11/7/25

We tried to pack our hiking bags in the morning but it was futile. The bag we’d bought was useless. A tiny, shapeless rucksack, suitable only for some urban adventures. Luckily we spied an appropriate hiking sack, covered in dust, under the stairs. We asked the boss woman and she gladly let us use it.

The boss had also messaged on WeChat to tell us that breakfast was included. We could only eat some kind of spicy seaweed dish, some steamed buns and our favourite: big slabs of purple sweet potato.

The woman offered to take us to the start of our walking adventure. She wanted ¥400 yuan. Not cheap. We soon found out why. It was 30km. Half of which was tarmac. The other half was a very bumpy stone track. She raged her fancy car through it, in a manner we could never imagine doing. We would have been crawling along. It was either a huge amount of confidence, or stupidity.

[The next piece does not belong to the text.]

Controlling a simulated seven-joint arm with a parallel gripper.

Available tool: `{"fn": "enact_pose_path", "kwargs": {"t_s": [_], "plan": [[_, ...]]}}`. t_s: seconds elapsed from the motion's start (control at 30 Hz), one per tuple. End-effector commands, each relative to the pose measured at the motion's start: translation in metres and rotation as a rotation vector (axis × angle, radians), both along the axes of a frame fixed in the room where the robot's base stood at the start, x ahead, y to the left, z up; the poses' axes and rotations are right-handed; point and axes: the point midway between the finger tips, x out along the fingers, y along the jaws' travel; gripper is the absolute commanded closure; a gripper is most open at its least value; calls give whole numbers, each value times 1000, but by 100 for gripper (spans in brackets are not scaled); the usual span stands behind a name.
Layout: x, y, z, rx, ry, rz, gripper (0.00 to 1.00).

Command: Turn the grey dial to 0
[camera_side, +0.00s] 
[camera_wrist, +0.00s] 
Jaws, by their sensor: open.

At the end of the track was a building beside a metal gate. The gate appeared locked. Though, as we were shown, it was just a chain wrapped around. Designed to deter. Two motorcycles appeared. They were coming down the path we’d naively assumed was only for walking. Porters now used bikes, not ponies apparently. The path meandered through the beautiful woodland. Slowly ascending the valley. The trees were laden with algae and lichen. The ground was solid underfoot with just a few soft patches. Mainly caused by motorbikes. We saw a few Chinese hikers coming down the path towards us. They didn’t seem to be carrying anything other than a day pack.


Frankie was having a difficult time. It was hard work managing the start of your period while setting off on a multi day hike into the unknown. We were already at 3000m when we started our walk and the air was feeling ever so slightly thin. We reached a fast flowing river and crossed a substantial bridge. We ate a peach while ascending a small hill. We looked back on the valley. It was nothing but trees, our path obscured. The next section took us up and down steeply, following the edge of the river. Its width and peacefulness made it look more like a lake.

The two motorcycle riders came back, offering us a lift that we gladly rejected. It was a little windier and cooler. We were still very much out of breath. It wasn’t just the hiking, the view took our breath away. A deep gorge, mysterious half submerged dead trees. Steep rocky mountains leading all the way to the edge of the water.

The wind quietened when we got back down to the side of the lake. The path turned into a silky, set mud. We reached an impassible river crossing. We could have waded, but instead we found an alternative route up the side of the bank. Insects flushed out of the loose soil when we disturbed them. We crossed the river by utilising some dead trees. It was a little bit sketchy. On the other side we joined a wide track.


After some steady pounding on the track we came to a few river crossings. One of them required us to remove our shoes and socks. It was time consuming to cross the water. The weather was still favourable. In fact it had improved. It was bright and sunny.

We imagined Alaska to look similar. The enormous pine forest covering the mountains. The tree line was thousands of metres above sea level. It was a beautiful place, scattered with flowers of every colour. Orange, red, blue and purple.


We were pleased when the village came into site. We left the roaring force of water below us and hiked up high. Classic Chinese style buildings lay ahead of us. Big boulders were strewn above and below the road, if it could be called that. We could see many landslides waiting to happen. The earthquake in 2022 would no doubt have isolated the village.

Small colourful flags flapped in the wind on a small bridge over raging torrents, as we walked into Zimei. It was a tiny village nestled in the valley. We followed the scree road. It was eerily quiet. After we passed a monument, to something, there was a courtyard with more substantial buildings. A woman in traditional garb sat just inside, a metal object in her hand. We made the universal sign for sleep. She took us inside one of the large buildings and led us to a surprisingly comfortable room. Two large beds. Even a kettle. She managed to communicate to us that there was WiFi. There certainly wasn’t any phone signal. She told us to come upstairs after we’d dumped our bags.

When we arrived in the living/dining room there was a young woman tending a fire. It was like being on the edge of civilisation. There was plastic, televisions and UPF, but a lack of sophistication. We managed to secure some, rather salty, tea. Then sat listening to the wind howling against the windows.

We had a delicious dinner of rice, fried potato, courgettes and pepper. We sat in the living room for a long time enjoying the atmosphere. The young girl seemed to do everything. She made the dinner and cleared up. We didn’t stay up late and went to bed reasonably early. It was very peaceful, a very quiet and gorgeous place. In a hidden corner of ‘Tibet’.